Questions about the Beach Boys’ current status get lukewarm response as well. Wilson, who also formed the band with cousin Mike Love and then-school friend Al Jardine, split with most of the group’s surviving members years ago amid legal squabbles. Love and later Beach Boys bandmate Bruce Johnston tour as the Beach Boys Band, while Jardine has his own Endless Summer Band. Wilson stresses the subject’s touchiness.
“We don’t want any publicity about me getting back with the Beach Boys, cause I don’t want to. They’re not my group anymore. That’s Mike and Bruce’s group now. I’m on my own, and I would rather do that than go back to the Beach Boys,” he says.
Wilson, though, clearly loves performing Beach Boys tunes as well as his own solo work, even with nightly stage fright, which he says he works through by getting neck and shoulder rubs, and praying.
At a taping days later for Yahoo! Music’s Live Sets, Wilson is joined onstage by his nine-piece band, including Bennett and members of the Wondermints, who have played with him for 10 years.
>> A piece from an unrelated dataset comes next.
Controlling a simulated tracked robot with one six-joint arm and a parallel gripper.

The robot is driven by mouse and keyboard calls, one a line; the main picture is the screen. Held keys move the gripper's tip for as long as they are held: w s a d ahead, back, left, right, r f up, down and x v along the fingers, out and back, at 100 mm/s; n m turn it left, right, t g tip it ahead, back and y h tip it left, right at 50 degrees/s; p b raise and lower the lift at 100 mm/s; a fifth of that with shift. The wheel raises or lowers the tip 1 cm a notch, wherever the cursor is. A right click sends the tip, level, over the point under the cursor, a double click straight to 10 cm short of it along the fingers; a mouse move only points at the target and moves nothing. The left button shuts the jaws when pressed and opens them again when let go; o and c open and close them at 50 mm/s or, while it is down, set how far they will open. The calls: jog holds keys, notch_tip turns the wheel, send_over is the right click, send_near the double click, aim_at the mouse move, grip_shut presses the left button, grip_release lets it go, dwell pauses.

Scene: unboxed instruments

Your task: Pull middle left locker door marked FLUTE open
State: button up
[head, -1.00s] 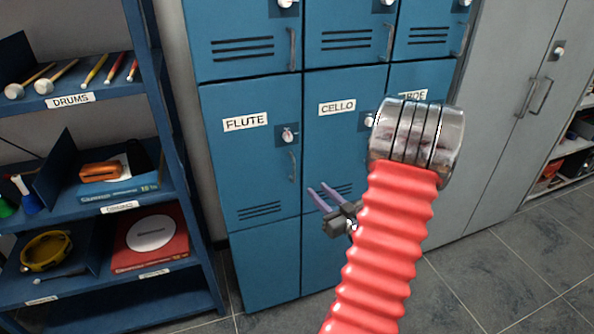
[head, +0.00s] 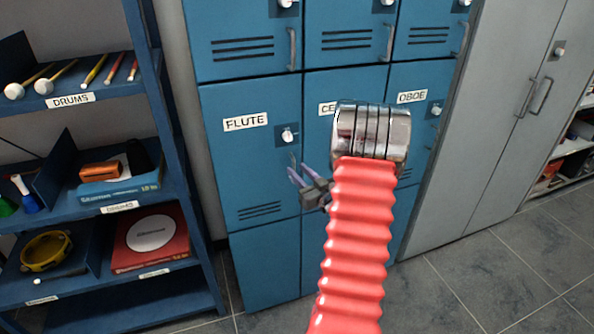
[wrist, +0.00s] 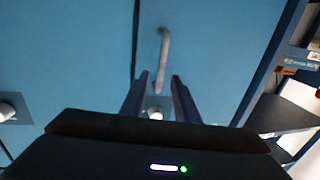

Tentatively at first, Wilson claps his hands and directs the group in rousing, harmony-filled versions of such Beach Boys classics as “Help Me Rhonda” and “I Get Around.” Wilson later sings from the new album.
When asked during a Q&A session his biggest regret, he doesn’t mince words.
“The drugs I took which kind of messed up my mind. The LSD, the marijuana, the cocaine,” he says, to audience laughter.
Wilson isn’t letting his past stop him from throwing his ambitions forward.
After “That Lucky Old Sun,” Wilson says the unreleased songs he recorded, including a slow, smooth version of “Proud Mary,” will form another album. He gushes that “the only person I really want to work with is Paul McCartney.” He would also like to record “a rock ‘n’ roll album inspired by Phil Spector’s type records, a really hard rock album that really rocks, with big orchestration, the whole bit.”
Yet, he also views his future gingerly, as day to day.
“I look forward to today,” he tells The AP. “I never look forward to the future because I think to myself, ‘What if there’s an earthquake, what if I die or someone I love dies?’ I get those kind of thoughts all the time. It’s ‘oof’ to my head.”